* _Set exercise_: Transcribe each entry below exactly. Pictures do not go in the copy.

Records excerpted from a collection
========================================================================
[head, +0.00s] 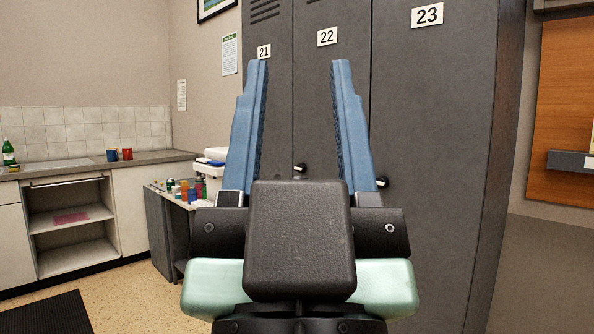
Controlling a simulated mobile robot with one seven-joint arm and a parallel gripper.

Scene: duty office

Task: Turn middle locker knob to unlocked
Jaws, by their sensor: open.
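The middle locker (327,90) is a dark grey door with a "22" plate. Its small dark knob (300,168) sits at the door's left edge, with a bright highlight on it. The knob shows between the two blue fingers of my gripper (298,66), just above the dark gripper body. My gripper is open and empty, with its fingers pointing up in the picture. I cannot tell how far the knob is from the fingers or which way it is turned. The lower part of the locker is hidden behind my gripper.
Locker 23 (440,120) is on the right, with its knob (382,182) beside my right finger. Locker 21 (268,90) is on the left, partly covered by my left finger. A low table (172,197) with coloured containers stands left of the lockers.

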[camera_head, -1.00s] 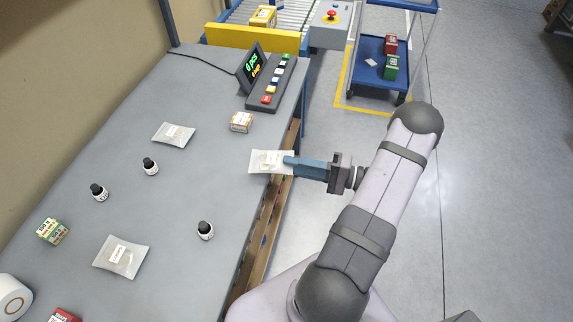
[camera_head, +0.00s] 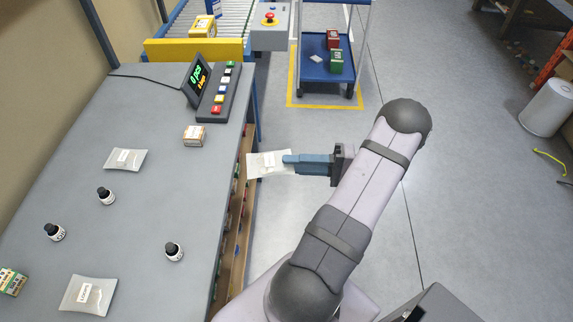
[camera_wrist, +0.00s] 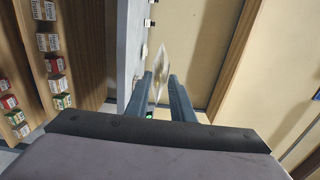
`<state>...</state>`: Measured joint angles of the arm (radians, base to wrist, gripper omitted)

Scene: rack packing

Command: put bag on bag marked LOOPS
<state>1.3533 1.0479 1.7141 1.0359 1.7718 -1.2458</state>
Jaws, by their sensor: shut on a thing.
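My gripper (camera_head: 287,160) is shut on a clear bag with a white label (camera_head: 264,166). It holds the bag in the air just off the right edge of the table (camera_head: 150,215). In the wrist view the bag (camera_wrist: 159,62) is seen edge-on between the two blue fingers (camera_wrist: 160,82). Two similar bags lie flat on the table: one further back (camera_head: 125,160) and one near the front (camera_head: 89,295). Their labels are too small to read, so I cannot tell which is marked LOOPS.
Three dark bottles, one of them here (camera_head: 174,252), stand between the bags. A small box (camera_head: 194,136) sits near the right edge, before the button panel (camera_head: 216,92). A green-and-white box (camera_head: 12,281) is at the left. Shelves with small boxes (camera_wrist: 48,42) show in the wrist view.

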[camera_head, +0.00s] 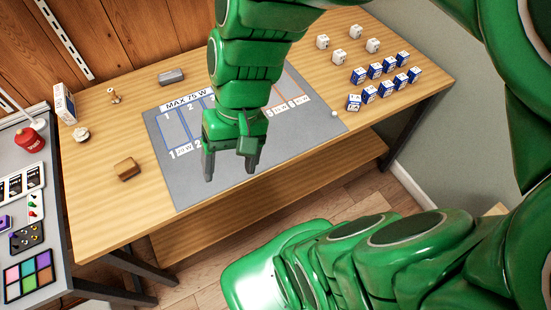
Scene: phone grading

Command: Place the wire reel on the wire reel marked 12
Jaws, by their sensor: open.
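My gripper (229,168) is open and empty, pointing down over the front part of the grey mat (185,185) on the wooden table. Nothing shows between its fingers. No wire reel can be made out for sure, and no 12 is readable. A small spool-shaped thing (113,95) stands at the table's back left. A small pale round thing (82,134) sits in front of it. Either may be a reel; they are too small to tell. Both are well left of my gripper. My arm hides the middle of the mat.
A brown block (127,169) lies left of the mat, a grey block (171,76) behind it. White cubes (340,57) and several blue-and-white boxes (388,68) stand at right. A white box (65,103) stands at the left edge. A side table (50,290) adjoins.

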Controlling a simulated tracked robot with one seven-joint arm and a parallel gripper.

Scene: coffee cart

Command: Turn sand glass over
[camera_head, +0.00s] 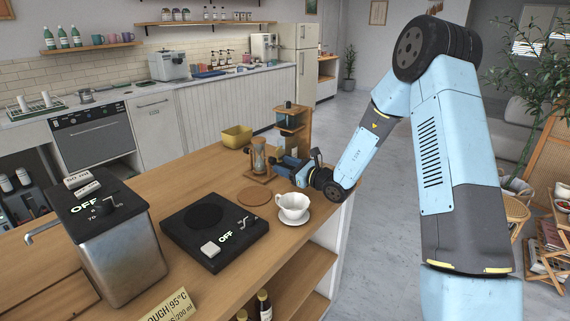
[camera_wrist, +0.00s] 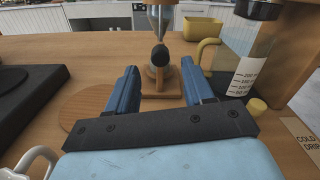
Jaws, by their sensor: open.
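The sand glass (camera_head: 259,157) stands upright on the wooden counter, in a wooden stand; a dark round knob faces my gripper in the wrist view. Its stand also shows there at top middle (camera_wrist: 160,88), and the glass top is cut off by the picture edge. My gripper (camera_wrist: 158,68) is open, with one blue finger on each side of the sand glass's stand as seen from the wrist. The fingers look apart from it, and nothing is held. In the head view my gripper (camera_head: 284,166) is low over the counter, just right of the sand glass.
A cold drip brewer (camera_head: 291,118) stands close behind my gripper. A yellow bin (camera_head: 237,136) is behind the sand glass. A round wooden coaster (camera_head: 254,198), a white cup (camera_head: 293,206) on a saucer and a black scale (camera_head: 190,228) are nearer the front.

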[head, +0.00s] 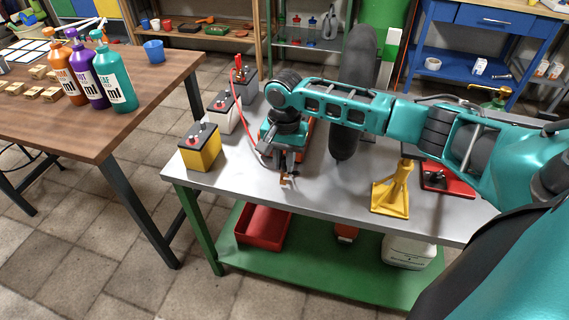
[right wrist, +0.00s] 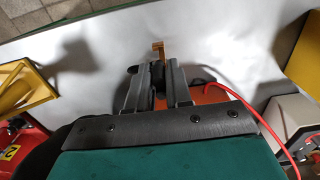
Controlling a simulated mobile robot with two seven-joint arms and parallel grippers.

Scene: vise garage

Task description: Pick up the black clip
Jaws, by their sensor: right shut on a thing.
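The black clip (right wrist: 158,73) is between the fingers of my right gripper (right wrist: 157,80) in the right wrist view, with its copper-coloured jaw (right wrist: 158,47) sticking out past the fingertips. My right gripper (head: 286,165) is shut on it. In the head view the gripper is low over the front part of the grey tabletop (head: 335,190), and only the clip's copper tip (head: 284,181) shows clearly below it. I cannot tell whether the clip touches the table. My left gripper is not in view.
A yellow battery (head: 200,150), white battery (head: 223,112) and dark battery (head: 247,88) stand to the left. A red cable (head: 240,120) runs by my gripper. A black tire (head: 345,142) and yellow jack stand (head: 394,190) are to the right. The front table edge is close.

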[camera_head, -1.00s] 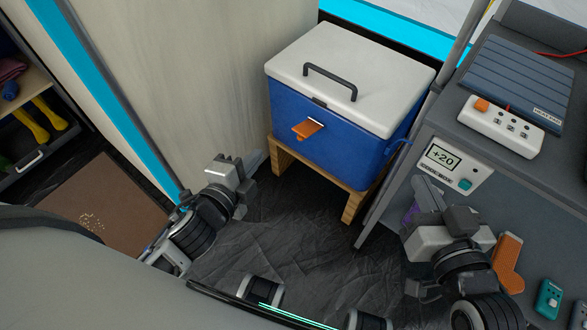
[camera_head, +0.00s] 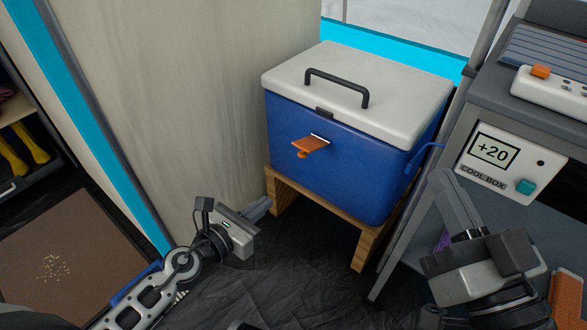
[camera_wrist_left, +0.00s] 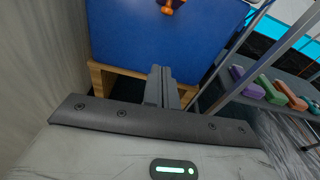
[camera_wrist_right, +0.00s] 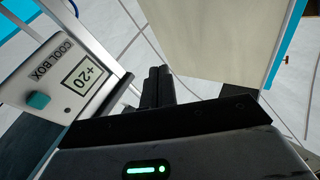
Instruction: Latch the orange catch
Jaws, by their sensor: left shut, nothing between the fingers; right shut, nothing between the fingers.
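The orange catch (camera_head: 310,146) sticks out from the upper front of the blue cool box (camera_head: 330,165), just below the small dark keeper on the edge of the white lid (camera_head: 357,92). The lid is down. The catch also shows at the top edge of the left wrist view (camera_wrist_left: 172,5). My left gripper (camera_head: 262,207) is shut and empty, low in front of the box's left side and apart from the catch. Its fingers point toward the box in the left wrist view (camera_wrist_left: 161,85). My right gripper (camera_head: 452,205) is shut and empty beside the grey shelf unit, right of the box.
The box stands on a wooden stand (camera_head: 300,197). A beige tent wall (camera_head: 205,90) rises close on the left. The grey shelf unit (camera_head: 470,110) with a "+20" cool box display (camera_head: 493,151) stands on the right. The dark floor (camera_head: 300,270) in front is clear.
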========================================================================
* _Problem solution_:
[head, +0.00s] 
Controlling a simulated mobile robot with one seven-joint arm and a parallel gripper.

Scene: duty office

Task: Turn middle locker knob to unlocked
Jaws, by their sensor: open.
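The middle locker (327,90) is a dark grey door with a "22" plate. Its small dark knob (300,168) sits at the door's left edge, with a bright highlight on it. The knob shows between the two blue fingers of my gripper (298,66), just above the dark gripper body. My gripper is open and empty, with its fingers pointing up in the picture. I cannot tell how far the knob is from the fingers or which way it is turned. The lower part of the locker is hidden behind my gripper.
Locker 23 (440,120) is on the right, with its knob (382,182) beside my right finger. Locker 21 (268,90) is on the left, partly covered by my left finger. A low table (172,197) with coloured containers stands left of the lockers.

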[camera_head, -1.00s] 
[camera_head, +0.00s] 
[camera_wrist, +0.00s] 
`<state>...</state>`: Measured joint angles of the arm (radians, base to wrist, gripper omitted)

Scene: rack packing

Command: put bag on bag marked LOOPS
<state>1.3533 1.0479 1.7141 1.0359 1.7718 -1.2458</state>
Jaws, by their sensor: shut on a thing.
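My gripper (camera_head: 287,160) is shut on a clear bag with a white label (camera_head: 264,166). It holds the bag in the air just off the right edge of the table (camera_head: 150,215). In the wrist view the bag (camera_wrist: 159,62) is seen edge-on between the two blue fingers (camera_wrist: 160,82). Two similar bags lie flat on the table: one further back (camera_head: 125,160) and one near the front (camera_head: 89,295). Their labels are too small to read, so I cannot tell which is marked LOOPS.
Three dark bottles, one of them here (camera_head: 174,252), stand between the bags. A small box (camera_head: 194,136) sits near the right edge, before the button panel (camera_head: 216,92). A green-and-white box (camera_head: 12,281) is at the left. Shelves with small boxes (camera_wrist: 48,42) show in the wrist view.

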[camera_head, +0.00s] 
Scene: phone grading

Command: Place the wire reel on the wire reel marked 12
Jaws, by their sensor: open.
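My gripper (229,168) is open and empty, pointing down over the front part of the grey mat (185,185) on the wooden table. Nothing shows between its fingers. No wire reel can be made out for sure, and no 12 is readable. A small spool-shaped thing (113,95) stands at the table's back left. A small pale round thing (82,134) sits in front of it. Either may be a reel; they are too small to tell. Both are well left of my gripper. My arm hides the middle of the mat.
A brown block (127,169) lies left of the mat, a grey block (171,76) behind it. White cubes (340,57) and several blue-and-white boxes (388,68) stand at right. A white box (65,103) stands at the left edge. A side table (50,290) adjoins.

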Controlling a simulated tracked robot with one seven-joint arm and a parallel gripper.

Scene: coffee cart

Command: Turn sand glass over
[camera_head, +0.00s] 
[camera_wrist, +0.00s] 
Jaws, by their sensor: open.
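The sand glass (camera_head: 259,157) stands upright on the wooden counter, in a wooden stand; a dark round knob faces my gripper in the wrist view. Its stand also shows there at top middle (camera_wrist: 160,88), and the glass top is cut off by the picture edge. My gripper (camera_wrist: 158,68) is open, with one blue finger on each side of the sand glass's stand as seen from the wrist. The fingers look apart from it, and nothing is held. In the head view my gripper (camera_head: 284,166) is low over the counter, just right of the sand glass.
A cold drip brewer (camera_head: 291,118) stands close behind my gripper. A yellow bin (camera_head: 237,136) is behind the sand glass. A round wooden coaster (camera_head: 254,198), a white cup (camera_head: 293,206) on a saucer and a black scale (camera_head: 190,228) are nearer the front.

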[head, +0.00s] 
[right wrist, +0.00s] 
Controlling a simulated mobile robot with two seven-joint arms and parallel grippers.

Scene: vise garage

Task description: Pick up the black clip
Jaws, by their sensor: right shut on a thing.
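The black clip (right wrist: 158,73) is between the fingers of my right gripper (right wrist: 157,80) in the right wrist view, with its copper-coloured jaw (right wrist: 158,47) sticking out past the fingertips. My right gripper (head: 286,165) is shut on it. In the head view the gripper is low over the front part of the grey tabletop (head: 335,190), and only the clip's copper tip (head: 284,181) shows clearly below it. I cannot tell whether the clip touches the table. My left gripper is not in view.
A yellow battery (head: 200,150), white battery (head: 223,112) and dark battery (head: 247,88) stand to the left. A red cable (head: 240,120) runs by my gripper. A black tire (head: 345,142) and yellow jack stand (head: 394,190) are to the right. The front table edge is close.

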[camera_head, -1.00s] 
[camera_head, +0.00s] 
[camera_wrist_left, +0.00s] 
[camera_wrist_right, +0.00s] 
Instruction: Latch the orange catch
Jaws, by their sensor: left shut, nothing between the fingers; right shut, nothing between the fingers.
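The orange catch (camera_head: 310,146) sticks out from the upper front of the blue cool box (camera_head: 330,165), just below the small dark keeper on the edge of the white lid (camera_head: 357,92). The lid is down. The catch also shows at the top edge of the left wrist view (camera_wrist_left: 172,5). My left gripper (camera_head: 262,207) is shut and empty, low in front of the box's left side and apart from the catch. Its fingers point toward the box in the left wrist view (camera_wrist_left: 161,85). My right gripper (camera_head: 452,205) is shut and empty beside the grey shelf unit, right of the box.
The box stands on a wooden stand (camera_head: 300,197). A beige tent wall (camera_head: 205,90) rises close on the left. The grey shelf unit (camera_head: 470,110) with a "+20" cool box display (camera_head: 493,151) stands on the right. The dark floor (camera_head: 300,270) in front is clear.

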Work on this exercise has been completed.